On the military front, there is simply no reason to think that continuing omnidirectional low-level intervention is doing anything but drastic harm. From one side of the region to the other, there is nightmarish violence and catastrophic political instability, seriously exacerbated by several consecutive botched U.S. interventions — in Iraq, Libya, Syria, and Yemen — every one of which was disastrously misconceived from the start. American meddling is not the only reason things are so bad, but it is a very large one.
Trump is not going to overturn diplomatic or military policy in the Middle East, nor is he going to make a world-historical deal and succeed where his intellectually superior predecessors failed. The Saudis manipulated him with shameful ease, displaying his face on a luxury hotel and distracting him with shiny baubles. It's a safe bet that the Yemen war will now only become more brutal, until the Saudi-backed faction can manage to win, or everyone else is dead.
The result will surely be similar in Israel. Now, to his credit, Trump did express some muted criticism in a speech for Israel having failed to achieve a lasting bargain with the Palestinians. But that is not remotely sufficient to actually influence Israeli policymakers — who accurately viewed his election as an even larger blank check, and stepped up the pace of new settlement-building accordingly.

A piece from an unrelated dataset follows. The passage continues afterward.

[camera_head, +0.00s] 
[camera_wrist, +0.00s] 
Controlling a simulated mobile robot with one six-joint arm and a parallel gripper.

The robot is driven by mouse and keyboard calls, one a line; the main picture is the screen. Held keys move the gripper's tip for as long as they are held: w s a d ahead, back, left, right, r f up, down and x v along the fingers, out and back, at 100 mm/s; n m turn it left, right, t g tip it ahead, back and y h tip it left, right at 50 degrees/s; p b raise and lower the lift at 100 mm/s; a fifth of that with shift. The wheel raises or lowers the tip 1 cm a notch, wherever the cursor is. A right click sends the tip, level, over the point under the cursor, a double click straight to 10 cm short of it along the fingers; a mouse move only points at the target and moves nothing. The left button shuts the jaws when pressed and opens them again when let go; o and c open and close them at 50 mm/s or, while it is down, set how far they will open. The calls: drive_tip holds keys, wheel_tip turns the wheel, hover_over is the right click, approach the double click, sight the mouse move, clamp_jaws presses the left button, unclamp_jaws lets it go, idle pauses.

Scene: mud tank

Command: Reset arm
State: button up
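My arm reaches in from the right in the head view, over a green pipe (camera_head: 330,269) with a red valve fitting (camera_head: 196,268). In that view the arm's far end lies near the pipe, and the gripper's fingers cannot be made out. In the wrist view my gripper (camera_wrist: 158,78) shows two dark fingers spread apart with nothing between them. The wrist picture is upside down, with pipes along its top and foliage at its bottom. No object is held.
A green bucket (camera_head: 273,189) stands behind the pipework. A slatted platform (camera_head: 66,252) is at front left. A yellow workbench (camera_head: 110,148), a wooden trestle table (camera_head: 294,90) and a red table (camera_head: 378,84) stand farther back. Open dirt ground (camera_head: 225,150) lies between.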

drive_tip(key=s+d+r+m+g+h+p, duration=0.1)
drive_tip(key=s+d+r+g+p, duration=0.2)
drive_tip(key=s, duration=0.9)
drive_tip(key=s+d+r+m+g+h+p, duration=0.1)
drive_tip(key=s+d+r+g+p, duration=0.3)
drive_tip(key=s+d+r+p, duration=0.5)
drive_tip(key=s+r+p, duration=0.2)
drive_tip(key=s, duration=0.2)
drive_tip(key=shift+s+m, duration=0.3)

Even more fundamentally, even if Trump were committed to real foreign policy change, which he is not, there is no sign whatsoever that he is even capable of remembering the names of the countries with major ongoing interventions, much less bending the vast military bureaucracy to his will. For as long as he's president, the United States will pour billions of dollars and the lives of American soldiers down the drain for no benefit to anyone.